Drones operated by remote control or autonomous flight are used in various fields such as aerial photography, pesticide spraying, surveillance, and reconnaissance. In particular, logistics companies such as Amazon in the U.S. are promoting cargo delivery using drones, and in Korea, they are also trying to utilize drones for delivery of small cargo and food. The Ministry of Land, Infrastructure, and Transport has established the ‘K-drone delivery promotion team’ to commercialize delivery services using drones in urban areas and to present a standard model, and has announced ‘Drone Delivery Guidelines’ to conduct pilot projects targeting some local governments. The above ‘Drone Delivery Guidelines’ stipulate that drones used for delivery services must conduct flight tests to ensure that they maintain their flight path and altitude as part of safety measures to prevent damage caused by collisions with ground personnel or obstacles in urban areas, and that a decision is made on whether or not to deploy them for delivery work based on the results of the tests.

Therefore, in this study, we collected and analyzed drone flight data from selected demonstration cities as part of the K-drone delivery commercialization project. The drone flight was measured for flight and hovering along the delivery route, and an error analysis on the stability of the flight was performed for submission to a national certification agency. The structure of this paper is as follows: Section 2 describes the K-drone delivery demonstration project. Section 3 introduces coordinate transformations to facilitate flight data calculations. Section 4 details the path flight of the drone, and Section 5 provides an in-depth description of the analysis procedures and error analysis related to hovering.

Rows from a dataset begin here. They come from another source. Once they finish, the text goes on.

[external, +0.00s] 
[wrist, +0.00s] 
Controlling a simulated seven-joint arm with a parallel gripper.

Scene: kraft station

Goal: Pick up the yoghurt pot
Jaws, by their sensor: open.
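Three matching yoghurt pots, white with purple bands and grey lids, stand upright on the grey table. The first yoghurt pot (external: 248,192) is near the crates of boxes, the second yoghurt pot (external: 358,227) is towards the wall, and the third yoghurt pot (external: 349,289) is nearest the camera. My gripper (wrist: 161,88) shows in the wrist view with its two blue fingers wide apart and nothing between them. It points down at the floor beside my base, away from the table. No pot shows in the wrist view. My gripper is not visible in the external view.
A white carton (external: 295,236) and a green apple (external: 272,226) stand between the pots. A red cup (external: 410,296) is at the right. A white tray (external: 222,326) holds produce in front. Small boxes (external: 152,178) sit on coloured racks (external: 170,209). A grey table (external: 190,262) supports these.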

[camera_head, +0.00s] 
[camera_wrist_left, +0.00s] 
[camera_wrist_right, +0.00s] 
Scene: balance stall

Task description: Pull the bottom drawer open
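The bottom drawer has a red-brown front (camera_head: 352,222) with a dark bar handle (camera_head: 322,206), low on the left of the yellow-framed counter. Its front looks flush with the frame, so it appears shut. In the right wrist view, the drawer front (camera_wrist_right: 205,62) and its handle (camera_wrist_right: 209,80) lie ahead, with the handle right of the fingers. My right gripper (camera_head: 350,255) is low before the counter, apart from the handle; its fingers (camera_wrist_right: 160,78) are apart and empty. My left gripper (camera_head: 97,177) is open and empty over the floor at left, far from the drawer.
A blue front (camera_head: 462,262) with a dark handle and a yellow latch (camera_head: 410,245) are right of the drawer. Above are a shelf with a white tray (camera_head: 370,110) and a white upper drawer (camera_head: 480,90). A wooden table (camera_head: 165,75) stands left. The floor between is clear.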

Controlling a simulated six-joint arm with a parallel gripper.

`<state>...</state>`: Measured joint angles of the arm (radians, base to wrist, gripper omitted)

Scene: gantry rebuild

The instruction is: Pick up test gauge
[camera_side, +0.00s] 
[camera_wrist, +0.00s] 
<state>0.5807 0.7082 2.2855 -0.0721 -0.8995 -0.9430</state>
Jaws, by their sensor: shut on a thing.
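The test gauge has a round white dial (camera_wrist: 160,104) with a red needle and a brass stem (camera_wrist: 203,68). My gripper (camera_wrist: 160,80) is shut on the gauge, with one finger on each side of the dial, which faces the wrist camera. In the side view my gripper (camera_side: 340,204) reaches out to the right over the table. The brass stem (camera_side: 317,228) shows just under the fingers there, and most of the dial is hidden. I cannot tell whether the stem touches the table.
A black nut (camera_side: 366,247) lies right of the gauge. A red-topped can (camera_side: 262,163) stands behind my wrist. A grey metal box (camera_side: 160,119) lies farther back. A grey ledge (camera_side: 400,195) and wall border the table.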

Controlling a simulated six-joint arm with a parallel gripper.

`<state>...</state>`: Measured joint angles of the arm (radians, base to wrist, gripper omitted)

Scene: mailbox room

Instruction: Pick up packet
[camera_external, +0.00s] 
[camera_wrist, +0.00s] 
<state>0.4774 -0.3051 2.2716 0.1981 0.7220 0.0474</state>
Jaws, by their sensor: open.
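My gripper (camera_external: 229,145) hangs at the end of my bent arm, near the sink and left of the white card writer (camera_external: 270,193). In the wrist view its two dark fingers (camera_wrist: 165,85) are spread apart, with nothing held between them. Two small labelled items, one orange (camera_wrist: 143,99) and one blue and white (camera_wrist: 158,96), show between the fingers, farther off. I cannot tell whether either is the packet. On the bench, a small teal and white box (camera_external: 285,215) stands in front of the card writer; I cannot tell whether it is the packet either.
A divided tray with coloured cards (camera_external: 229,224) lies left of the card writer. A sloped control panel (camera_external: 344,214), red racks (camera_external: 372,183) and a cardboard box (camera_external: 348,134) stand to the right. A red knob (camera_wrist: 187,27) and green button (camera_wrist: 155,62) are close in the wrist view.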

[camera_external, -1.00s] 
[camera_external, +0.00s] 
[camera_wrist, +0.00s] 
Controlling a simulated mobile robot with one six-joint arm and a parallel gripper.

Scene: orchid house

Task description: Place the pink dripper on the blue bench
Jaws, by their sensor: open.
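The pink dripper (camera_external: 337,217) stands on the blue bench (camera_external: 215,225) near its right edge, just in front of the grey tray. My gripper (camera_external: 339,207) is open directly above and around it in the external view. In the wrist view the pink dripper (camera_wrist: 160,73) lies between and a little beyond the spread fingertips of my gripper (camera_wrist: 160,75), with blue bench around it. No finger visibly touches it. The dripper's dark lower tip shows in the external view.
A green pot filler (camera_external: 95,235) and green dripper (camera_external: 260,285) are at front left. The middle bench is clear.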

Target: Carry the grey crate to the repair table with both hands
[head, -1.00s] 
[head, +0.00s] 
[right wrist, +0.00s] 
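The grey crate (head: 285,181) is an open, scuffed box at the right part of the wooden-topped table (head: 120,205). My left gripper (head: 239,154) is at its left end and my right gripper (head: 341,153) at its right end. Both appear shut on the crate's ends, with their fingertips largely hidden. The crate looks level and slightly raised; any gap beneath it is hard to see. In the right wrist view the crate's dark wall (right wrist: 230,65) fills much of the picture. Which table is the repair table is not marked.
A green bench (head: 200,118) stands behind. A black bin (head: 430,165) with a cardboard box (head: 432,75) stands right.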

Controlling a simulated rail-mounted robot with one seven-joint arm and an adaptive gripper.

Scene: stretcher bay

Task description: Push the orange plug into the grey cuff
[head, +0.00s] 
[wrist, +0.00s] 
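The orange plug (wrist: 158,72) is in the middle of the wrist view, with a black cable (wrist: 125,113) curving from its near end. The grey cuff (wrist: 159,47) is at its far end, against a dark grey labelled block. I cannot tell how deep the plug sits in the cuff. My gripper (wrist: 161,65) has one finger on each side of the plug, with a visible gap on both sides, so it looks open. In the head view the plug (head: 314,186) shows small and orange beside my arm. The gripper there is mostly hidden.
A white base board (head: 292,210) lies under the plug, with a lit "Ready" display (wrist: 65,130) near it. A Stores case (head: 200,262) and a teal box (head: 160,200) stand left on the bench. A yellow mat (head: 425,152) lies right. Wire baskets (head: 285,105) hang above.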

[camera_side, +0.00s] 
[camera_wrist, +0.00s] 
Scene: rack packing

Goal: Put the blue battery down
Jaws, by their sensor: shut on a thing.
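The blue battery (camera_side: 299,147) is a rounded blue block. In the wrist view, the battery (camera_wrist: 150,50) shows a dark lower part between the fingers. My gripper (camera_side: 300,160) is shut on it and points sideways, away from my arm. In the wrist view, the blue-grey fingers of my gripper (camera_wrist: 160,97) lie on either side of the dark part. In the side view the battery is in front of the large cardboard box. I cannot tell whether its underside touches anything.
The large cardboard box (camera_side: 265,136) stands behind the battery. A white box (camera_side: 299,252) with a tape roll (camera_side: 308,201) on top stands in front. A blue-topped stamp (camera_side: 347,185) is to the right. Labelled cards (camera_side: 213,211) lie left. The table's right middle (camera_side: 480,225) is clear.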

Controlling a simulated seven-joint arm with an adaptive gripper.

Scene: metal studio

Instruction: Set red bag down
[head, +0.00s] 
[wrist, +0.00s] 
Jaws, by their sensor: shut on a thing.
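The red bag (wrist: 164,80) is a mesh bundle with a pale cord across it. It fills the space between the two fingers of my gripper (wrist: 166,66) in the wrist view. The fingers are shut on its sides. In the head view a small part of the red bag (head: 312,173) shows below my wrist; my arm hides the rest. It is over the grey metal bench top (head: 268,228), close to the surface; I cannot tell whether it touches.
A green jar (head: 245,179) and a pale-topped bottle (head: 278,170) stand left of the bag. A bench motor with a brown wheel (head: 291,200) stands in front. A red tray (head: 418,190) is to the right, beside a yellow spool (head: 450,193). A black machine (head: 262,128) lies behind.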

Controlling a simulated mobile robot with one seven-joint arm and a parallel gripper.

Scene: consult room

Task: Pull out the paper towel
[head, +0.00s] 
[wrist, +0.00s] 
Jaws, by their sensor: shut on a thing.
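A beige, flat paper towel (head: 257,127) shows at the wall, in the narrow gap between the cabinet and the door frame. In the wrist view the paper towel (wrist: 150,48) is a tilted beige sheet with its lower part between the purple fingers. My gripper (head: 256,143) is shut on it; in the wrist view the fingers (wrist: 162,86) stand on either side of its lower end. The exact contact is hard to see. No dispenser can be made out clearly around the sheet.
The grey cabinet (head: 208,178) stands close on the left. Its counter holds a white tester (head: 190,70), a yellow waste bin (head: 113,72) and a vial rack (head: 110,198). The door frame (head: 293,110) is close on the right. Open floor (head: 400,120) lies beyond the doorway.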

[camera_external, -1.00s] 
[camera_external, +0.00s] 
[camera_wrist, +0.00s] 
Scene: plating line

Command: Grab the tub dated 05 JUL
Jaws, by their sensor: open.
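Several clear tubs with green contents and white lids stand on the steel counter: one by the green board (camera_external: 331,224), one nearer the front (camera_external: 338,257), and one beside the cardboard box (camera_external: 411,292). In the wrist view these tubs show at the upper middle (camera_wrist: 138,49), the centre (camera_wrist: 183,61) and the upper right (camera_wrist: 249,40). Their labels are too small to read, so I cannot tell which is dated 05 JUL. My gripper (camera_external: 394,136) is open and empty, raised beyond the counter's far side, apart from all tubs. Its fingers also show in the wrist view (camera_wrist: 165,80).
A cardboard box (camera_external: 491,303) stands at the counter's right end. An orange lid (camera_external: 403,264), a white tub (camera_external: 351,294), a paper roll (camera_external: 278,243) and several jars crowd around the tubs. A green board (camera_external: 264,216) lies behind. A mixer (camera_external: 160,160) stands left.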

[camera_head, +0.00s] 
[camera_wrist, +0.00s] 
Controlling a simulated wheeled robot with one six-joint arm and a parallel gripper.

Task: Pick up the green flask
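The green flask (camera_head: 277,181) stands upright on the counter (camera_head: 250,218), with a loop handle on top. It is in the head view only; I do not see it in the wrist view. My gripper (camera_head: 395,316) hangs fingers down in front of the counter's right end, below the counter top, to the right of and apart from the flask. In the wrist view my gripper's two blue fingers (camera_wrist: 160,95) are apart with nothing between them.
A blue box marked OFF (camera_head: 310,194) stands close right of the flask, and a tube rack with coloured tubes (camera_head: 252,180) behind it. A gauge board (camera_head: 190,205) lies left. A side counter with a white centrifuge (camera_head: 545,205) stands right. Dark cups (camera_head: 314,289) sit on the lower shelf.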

2. K-Drone Delivery Demonstration City Construction Project

The K-drone delivery commercialization project is a sub-task of the Korean Urban Air Transport Core Technology R&D Project. This is a drone delivery service implemented in islands, ports, and parks by applying the K-drone delivery commercialization standard model to discover drone utilization models suited to regional characteristics and apply them to public services, etc. The K-drone delivery project plans to begin building drone delivery infrastructure, including 41 drone delivery bases and 183 drone delivery points, by the first half of 2024, and to launch full-scale drone delivery of daily necessities and groceries in 38 island regions from the second half of the year. Figure 1a shows the delivery of parcels, convenience store items, chicken, etc., between inhabited islands and the mainland and reverse delivery of agricultural and marine products (3 or more bases, 10 to 20 delivery sections). Figure 1b refers to the delivery of convenience store items, chicken, kimbap, etc., to urban parks, campgrounds, beaches, tourist destinations, etc., in the form of park delivery (3 or more bases, 10 to 20 delivery sections). Figure 1c is a concept of port delivery, which includes delivery of food, ship supplies, fishing and daily necessities to anchored ships and marine leisure areas around ports (one to three bases, delivery area near the port). In Figure 2, 14 local governments are selected for the drone demonstration city construction project. In this study, flight data of drones for delivery were acquired from 3 out of 14 local governments and their stability was analyzed.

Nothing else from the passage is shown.